Given records:
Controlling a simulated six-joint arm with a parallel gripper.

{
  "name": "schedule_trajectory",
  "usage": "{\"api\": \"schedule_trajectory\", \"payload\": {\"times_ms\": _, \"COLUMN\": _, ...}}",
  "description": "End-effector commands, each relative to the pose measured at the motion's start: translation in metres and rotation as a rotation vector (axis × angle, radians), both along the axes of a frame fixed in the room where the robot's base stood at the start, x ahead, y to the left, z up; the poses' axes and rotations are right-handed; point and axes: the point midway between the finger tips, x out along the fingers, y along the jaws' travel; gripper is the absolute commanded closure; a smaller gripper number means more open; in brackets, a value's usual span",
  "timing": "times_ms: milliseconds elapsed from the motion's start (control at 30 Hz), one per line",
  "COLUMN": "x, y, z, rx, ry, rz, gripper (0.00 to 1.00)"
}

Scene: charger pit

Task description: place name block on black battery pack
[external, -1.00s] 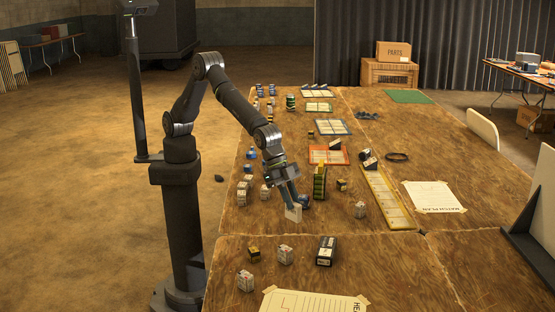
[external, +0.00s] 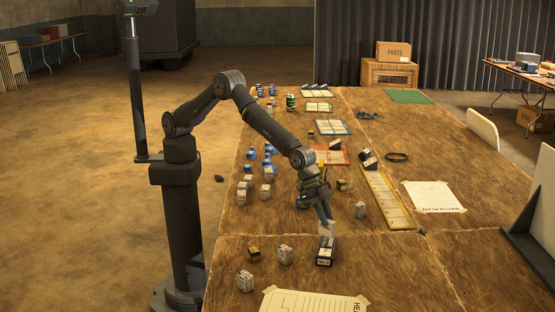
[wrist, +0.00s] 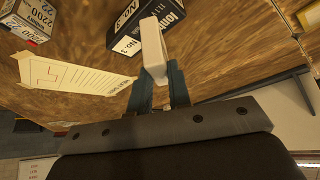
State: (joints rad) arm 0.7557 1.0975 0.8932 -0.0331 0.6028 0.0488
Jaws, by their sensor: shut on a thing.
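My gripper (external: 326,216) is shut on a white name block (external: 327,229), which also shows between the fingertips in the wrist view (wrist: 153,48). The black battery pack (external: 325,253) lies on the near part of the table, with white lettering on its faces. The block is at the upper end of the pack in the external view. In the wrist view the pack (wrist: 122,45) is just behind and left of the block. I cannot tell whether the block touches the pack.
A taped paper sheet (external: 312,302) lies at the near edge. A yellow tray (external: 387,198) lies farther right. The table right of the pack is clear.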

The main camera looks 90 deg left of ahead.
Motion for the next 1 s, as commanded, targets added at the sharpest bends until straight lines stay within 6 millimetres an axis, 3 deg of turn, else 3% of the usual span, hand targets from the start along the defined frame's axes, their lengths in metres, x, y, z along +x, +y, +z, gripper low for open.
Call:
...
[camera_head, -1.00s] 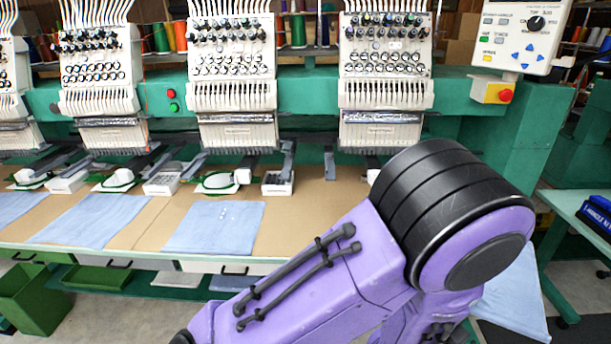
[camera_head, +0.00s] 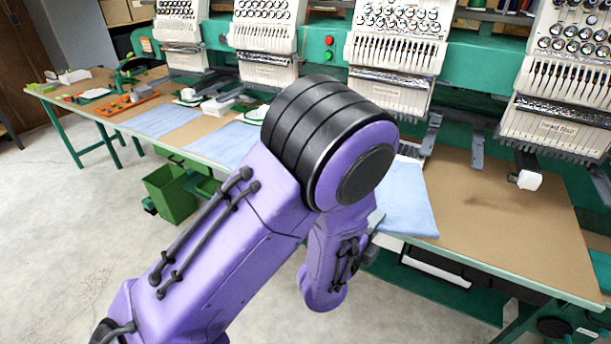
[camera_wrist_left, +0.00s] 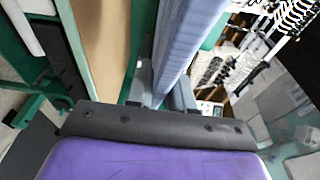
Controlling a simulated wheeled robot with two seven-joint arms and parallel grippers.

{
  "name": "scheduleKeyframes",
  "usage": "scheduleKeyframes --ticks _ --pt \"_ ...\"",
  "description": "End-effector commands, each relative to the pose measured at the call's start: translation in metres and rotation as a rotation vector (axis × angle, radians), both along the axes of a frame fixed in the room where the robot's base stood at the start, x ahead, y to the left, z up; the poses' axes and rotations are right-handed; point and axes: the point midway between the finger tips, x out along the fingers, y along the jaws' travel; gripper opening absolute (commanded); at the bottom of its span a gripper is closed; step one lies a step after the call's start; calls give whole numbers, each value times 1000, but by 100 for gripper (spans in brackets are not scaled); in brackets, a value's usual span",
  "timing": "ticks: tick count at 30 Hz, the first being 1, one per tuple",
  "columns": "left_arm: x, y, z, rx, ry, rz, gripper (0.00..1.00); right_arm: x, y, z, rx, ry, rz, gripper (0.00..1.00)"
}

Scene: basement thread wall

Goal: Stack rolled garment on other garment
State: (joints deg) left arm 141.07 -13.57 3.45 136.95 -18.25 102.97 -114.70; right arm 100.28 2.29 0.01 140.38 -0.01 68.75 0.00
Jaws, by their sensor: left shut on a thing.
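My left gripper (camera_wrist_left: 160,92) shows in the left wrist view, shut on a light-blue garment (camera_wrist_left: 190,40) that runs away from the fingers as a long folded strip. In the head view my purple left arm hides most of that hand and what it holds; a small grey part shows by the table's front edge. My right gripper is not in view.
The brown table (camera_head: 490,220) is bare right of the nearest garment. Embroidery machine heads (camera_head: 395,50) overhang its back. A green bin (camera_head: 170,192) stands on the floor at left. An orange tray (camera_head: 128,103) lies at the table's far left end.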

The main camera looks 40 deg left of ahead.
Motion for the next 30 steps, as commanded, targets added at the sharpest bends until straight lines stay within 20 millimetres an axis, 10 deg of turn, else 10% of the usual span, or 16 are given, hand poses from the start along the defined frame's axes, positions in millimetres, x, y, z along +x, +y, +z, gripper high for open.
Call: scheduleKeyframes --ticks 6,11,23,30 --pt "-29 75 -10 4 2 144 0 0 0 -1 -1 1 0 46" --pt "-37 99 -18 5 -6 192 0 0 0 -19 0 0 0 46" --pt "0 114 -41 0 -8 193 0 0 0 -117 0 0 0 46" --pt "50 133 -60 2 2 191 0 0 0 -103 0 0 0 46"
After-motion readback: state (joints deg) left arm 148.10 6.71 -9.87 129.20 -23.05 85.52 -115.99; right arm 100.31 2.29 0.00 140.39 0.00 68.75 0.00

What you have to do:
Choose all lines containing the string "turn" and copy them out.

Written solution:
Motion for the next 1 s, as commanded, targets added at the sharpest bends until straight lines stay within 6 millimetres an axis, 3 deg of turn, else 3% of the usual span, hand targets from the start along the defined frame's axes, their lengths in metres, x, y, z along +x, +y, +z, gripper low for open.
Motion for the next 30 steps, as commanded, targets added at the sharpest bends until straight lines stay within 20 millimetres an axis, 10 deg of turn, else 10% of the usual span, or 16 are given, hand poses from the start along the defined frame's axes, positions in millimetres, x, y, z along +x, +y, +z, gripper high for open.

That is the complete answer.